Der Juli 2018 war ein guter Monat für alle Anhänger eines Teams aus der Eastern Conference, mit Ausnahme der Cleveland Cavaliers natürlich. Als LeBron James seinen Abgang Richtung Los Angeles verkündete, fiel den 14 anderen Franchises auf einen Schlag einer der größten Widersacher der vergangenen Dekade weg.
Der Jubelstimmung im Osten stand zu einem gewissen Grad sicherlich Ernüchterung auf der anderen Seite des Landes gegenüber: Die Western Conference wurde mit LeBron bei den Lakers noch umkämpfter werden als sie es ohnehin schon war. Nach den Golden State Warriors, die die zweite Hälfte der 2010er dominierten, schwang sich spätestens seit dem Trade für Anthony Davis im Sommer 2019 eine neue Supermacht im Westen auf. Kein gutes Zeichen für die Konkurrenz. Vor allem nicht für Paul Millsap.

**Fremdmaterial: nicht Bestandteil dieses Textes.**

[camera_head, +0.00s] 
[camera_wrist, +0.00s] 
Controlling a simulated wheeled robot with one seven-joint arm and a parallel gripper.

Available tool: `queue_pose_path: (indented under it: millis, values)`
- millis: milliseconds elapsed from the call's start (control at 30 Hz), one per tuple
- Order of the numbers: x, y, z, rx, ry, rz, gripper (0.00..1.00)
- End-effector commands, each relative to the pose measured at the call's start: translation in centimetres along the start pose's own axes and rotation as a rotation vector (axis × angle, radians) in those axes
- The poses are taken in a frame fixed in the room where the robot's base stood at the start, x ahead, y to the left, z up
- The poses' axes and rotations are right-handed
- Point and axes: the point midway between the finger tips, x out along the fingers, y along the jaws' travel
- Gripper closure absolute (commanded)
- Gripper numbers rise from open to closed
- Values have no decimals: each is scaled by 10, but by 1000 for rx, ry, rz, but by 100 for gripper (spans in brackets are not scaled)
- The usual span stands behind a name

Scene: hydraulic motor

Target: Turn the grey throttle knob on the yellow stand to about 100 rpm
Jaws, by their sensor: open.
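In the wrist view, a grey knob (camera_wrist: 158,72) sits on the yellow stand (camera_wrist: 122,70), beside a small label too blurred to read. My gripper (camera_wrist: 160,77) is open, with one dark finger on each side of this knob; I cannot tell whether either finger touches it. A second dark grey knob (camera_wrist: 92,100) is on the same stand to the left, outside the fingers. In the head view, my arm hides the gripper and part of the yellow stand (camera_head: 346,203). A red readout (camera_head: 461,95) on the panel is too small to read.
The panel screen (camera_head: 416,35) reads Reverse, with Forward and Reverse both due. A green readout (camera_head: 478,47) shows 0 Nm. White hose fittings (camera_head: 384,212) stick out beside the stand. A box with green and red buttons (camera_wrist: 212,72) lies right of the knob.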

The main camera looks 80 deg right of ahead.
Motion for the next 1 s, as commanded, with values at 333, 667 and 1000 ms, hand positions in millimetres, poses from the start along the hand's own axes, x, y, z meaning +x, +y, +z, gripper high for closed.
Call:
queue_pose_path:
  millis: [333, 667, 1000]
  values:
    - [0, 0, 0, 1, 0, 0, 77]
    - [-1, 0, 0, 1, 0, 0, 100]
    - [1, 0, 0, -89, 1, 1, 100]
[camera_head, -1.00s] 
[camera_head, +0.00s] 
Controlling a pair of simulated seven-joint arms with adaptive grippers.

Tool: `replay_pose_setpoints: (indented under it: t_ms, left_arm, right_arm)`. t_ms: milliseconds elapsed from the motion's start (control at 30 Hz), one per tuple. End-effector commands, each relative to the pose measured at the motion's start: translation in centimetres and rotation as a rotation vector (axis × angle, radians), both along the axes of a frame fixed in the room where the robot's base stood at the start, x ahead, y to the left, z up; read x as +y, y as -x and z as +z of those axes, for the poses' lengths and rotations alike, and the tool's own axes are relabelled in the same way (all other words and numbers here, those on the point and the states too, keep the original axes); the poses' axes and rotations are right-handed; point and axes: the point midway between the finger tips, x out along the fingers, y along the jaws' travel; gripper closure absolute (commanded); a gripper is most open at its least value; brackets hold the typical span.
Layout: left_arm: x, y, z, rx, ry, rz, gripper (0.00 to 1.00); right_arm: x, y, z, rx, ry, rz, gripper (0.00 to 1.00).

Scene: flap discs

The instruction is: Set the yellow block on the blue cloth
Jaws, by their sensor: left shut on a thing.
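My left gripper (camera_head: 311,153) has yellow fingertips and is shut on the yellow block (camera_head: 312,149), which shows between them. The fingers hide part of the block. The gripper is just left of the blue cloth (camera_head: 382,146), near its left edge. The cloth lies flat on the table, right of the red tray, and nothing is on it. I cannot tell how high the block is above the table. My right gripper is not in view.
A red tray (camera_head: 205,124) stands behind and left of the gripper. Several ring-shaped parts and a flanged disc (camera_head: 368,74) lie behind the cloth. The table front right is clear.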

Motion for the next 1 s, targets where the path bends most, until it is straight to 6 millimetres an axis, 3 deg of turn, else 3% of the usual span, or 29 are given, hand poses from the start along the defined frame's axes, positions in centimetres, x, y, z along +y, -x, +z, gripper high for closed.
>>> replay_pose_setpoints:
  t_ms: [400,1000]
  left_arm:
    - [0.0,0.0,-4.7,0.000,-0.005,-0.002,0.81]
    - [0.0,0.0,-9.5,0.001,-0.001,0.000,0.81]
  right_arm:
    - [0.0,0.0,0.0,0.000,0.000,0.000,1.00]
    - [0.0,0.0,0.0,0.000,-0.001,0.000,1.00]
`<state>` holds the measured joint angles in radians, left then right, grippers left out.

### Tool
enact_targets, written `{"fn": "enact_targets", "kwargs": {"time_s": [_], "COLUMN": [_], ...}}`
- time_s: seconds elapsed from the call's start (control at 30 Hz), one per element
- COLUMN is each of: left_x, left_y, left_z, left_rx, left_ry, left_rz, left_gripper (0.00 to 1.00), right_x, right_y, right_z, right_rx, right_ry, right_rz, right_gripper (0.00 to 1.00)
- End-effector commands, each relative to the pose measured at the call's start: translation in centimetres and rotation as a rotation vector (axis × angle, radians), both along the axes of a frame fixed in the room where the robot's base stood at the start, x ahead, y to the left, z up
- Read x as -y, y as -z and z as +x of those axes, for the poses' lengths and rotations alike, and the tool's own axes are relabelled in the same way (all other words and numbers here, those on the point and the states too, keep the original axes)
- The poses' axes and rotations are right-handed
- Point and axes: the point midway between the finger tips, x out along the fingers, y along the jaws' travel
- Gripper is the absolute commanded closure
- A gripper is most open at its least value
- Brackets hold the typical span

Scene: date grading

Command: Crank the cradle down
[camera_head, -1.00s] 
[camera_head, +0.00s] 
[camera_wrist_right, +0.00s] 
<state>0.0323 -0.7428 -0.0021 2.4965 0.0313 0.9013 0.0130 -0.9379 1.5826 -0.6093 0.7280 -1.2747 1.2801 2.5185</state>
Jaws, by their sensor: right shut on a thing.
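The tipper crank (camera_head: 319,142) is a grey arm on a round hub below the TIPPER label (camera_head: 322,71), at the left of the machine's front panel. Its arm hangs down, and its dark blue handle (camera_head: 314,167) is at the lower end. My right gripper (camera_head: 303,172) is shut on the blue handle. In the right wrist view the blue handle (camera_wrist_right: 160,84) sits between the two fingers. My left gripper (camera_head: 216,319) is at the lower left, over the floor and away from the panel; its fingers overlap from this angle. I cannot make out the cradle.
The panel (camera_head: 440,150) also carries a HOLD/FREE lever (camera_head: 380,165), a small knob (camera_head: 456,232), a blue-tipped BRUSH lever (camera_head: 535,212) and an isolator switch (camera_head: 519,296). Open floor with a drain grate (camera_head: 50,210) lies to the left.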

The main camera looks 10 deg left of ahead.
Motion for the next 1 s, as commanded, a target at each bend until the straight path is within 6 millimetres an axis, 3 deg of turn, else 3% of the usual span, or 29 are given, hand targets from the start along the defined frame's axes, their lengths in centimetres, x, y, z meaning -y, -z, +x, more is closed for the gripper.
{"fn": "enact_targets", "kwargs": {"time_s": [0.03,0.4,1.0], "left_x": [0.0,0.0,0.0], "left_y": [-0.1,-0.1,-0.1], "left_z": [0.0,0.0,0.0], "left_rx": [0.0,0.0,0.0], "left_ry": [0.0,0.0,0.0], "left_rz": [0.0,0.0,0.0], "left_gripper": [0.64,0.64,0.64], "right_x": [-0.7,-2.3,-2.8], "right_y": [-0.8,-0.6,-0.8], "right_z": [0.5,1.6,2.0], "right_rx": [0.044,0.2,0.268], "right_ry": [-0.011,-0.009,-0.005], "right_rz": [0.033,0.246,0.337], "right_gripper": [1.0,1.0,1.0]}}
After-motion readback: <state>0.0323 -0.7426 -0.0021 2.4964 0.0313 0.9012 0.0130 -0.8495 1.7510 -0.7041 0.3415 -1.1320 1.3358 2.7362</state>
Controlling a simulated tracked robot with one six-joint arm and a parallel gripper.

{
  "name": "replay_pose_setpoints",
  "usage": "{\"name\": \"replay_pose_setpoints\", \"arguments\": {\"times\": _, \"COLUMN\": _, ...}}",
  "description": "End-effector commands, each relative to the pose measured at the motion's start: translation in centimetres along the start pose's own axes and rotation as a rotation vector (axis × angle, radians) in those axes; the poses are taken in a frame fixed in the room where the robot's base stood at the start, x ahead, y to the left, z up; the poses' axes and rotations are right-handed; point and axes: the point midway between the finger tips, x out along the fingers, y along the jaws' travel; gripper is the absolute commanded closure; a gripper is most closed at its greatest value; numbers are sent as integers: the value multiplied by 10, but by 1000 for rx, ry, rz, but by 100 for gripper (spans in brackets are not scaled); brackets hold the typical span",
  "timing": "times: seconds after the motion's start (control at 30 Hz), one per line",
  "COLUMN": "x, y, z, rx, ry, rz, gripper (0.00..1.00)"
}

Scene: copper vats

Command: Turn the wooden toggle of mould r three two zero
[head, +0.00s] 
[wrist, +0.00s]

Gegenüber The Athletic verriet der 35-Jährige kürzlich seine Reaktion, als der King vor zwei Jahren seine Koffer in Cleveland packte und bei den Lakers unterschrieb: "Ich habe ihm gesagt: 'Man, ich habe versucht im Osten von dir wegzukommen. Und dann wechselst du in den Westen.'" Nun muss Millsap in den West-Finals sein LeBron-Trauma irgendwie überwinden.
Paul Millsap vs. LeBron James: "Das ist nichts Persönliches"
Das Wort Angstgegner passt in den seltensten Fällen so gut wie in der Beziehung Millsap/LeBron. Jedes Mal, wenn die beiden in den Playoffs aufeinandertrafen, endete die Geschichte mit einer herben Enttäuschung für den Power Forward. Nach fünf Jahren bei den Utah Jazz wechselte er 2013 zu den Atlanta Hawks in den Osten, wo er mit Al Horford, Jeff Teague und Kyle Korver zwei Jahre später das mit Abstand beste Team der Eastern Conference (60 Siege, 22 Niederlagen) bildete.
Das Quartett schaffte es 2015 sogar in seiner Gesamtheit ins All-Star Team, in den Playoffs rückte Atlanta unter Coach Mike Budenholzer bis in die Conference Finals vor. Dort warteten LeBron und die Cavs. Und ein humorloser Sweep in vier Spielen. Ein Jahr später kam es bereits in der zweiten Playoff-Runde zum Duell zwischen den Hawks und Cavs. Das Ergebnis war das gleiche: 4-0 für den späteren Champion aus Cleveland.
Damit hat LeBron die ersten acht Duelle mit Millsap in der Postseason allesamt für sich entschieden. Nach den Lakers-Erfolgen in den Spielen 1 und 2 der diesjährigen West-Finals steht Millsaps Playoff-Bilanz gegen den King bei 0-10. In der regulären Saison sieht die Bilanz immerhin ein wenig besser aus (15-18 aus Millsaps Sicht), doch davon kann man sich bekanntlich nichts kaufen.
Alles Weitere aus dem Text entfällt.